According to Economática, a Brazilian consultancy firm, oil multinational Petrobras saw its stocks fall 23.6%, from 472 billion reais to 361 billion reais, losing 111 billion reais, between June 1st and July 30.
During the same two-month period another Brazilian blue chip, the mining company Vale, lost 56 billion reais, with its shares dropping from 295 billion reais to 239 billion reais, a 19% devaluation.
The decline continued this Thursday, July 31, for both companies, at the last trade session of the month in the São Paulo Stock Exchange, the Bovespa.
While the Petrobras stock closed at 43.94 reais, an 1.5% drop, the Vale share lost 1.58% ending the month at 47.34 reais. The real continued strong being sold at 1.56 reais per dollar.
Why the sharp decline? Experts see two main reasons: the first is the fact that Petrobras and Vale are linked respectively to oil and iron, two commodities that have been going up for some time and now seem to have hit a ceiling. A second reason is due to the foreign investors who started to withdraw their money to what they consider safer havens.
The United States dollar depreciated 55.4% against the Brazilian real from December 31, 2002 to July 25, 2008, a period that encompasses the first and part of the second term in office of president Luiz Inácio Lula da Silva. The data were disclosed by Einar Rivero, director of Economática.
According to him, of the eight regions surveyed by the firm, Brazil was the one in which the dollar depreciated the most, followed by Colombia, which recorded a 38.1% variation during the same period.
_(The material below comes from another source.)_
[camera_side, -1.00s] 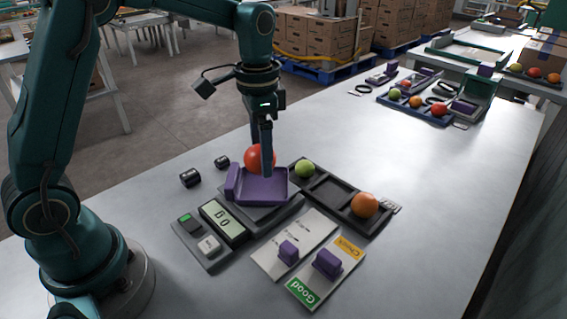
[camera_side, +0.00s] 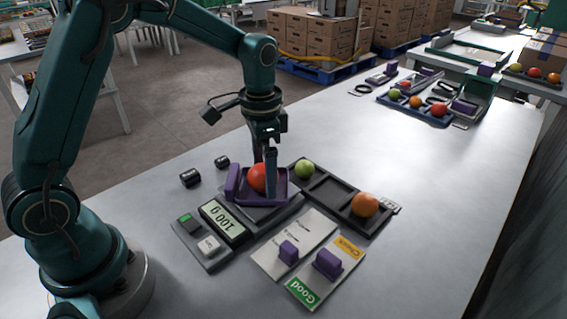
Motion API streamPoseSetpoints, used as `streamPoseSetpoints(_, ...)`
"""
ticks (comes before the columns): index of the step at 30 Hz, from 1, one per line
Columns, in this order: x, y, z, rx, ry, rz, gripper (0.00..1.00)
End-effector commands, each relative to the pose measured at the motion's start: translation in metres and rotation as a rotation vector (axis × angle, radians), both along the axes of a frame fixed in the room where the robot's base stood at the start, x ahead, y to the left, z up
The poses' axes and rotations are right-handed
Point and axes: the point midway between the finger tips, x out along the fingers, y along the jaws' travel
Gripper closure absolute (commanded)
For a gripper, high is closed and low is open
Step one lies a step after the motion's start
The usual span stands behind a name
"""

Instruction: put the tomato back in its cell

Venezuela was the only nation surveyed in which the United States currency appreciated. According to Economática, the Venezuelan fixed the exchange rate several times since 2003.
In 2008, Colombia was the country in which the dollar depreciated the most, by 12%, followed by Brazil, with a variation of 11.1%. According to Rivero, the depreciation of the dollar shows the strength of the currencies in the locations surveyed: Mexico, Eurozone, Peru, Argentina, Chile, Brazil, Colombia and Venezuela.
The Brazilian real was the currency that appreciated the most against the dollar, 124.2% since December 31, 2002, followed by the Colombian currency, at 61.6%, and by the euro, at 50%.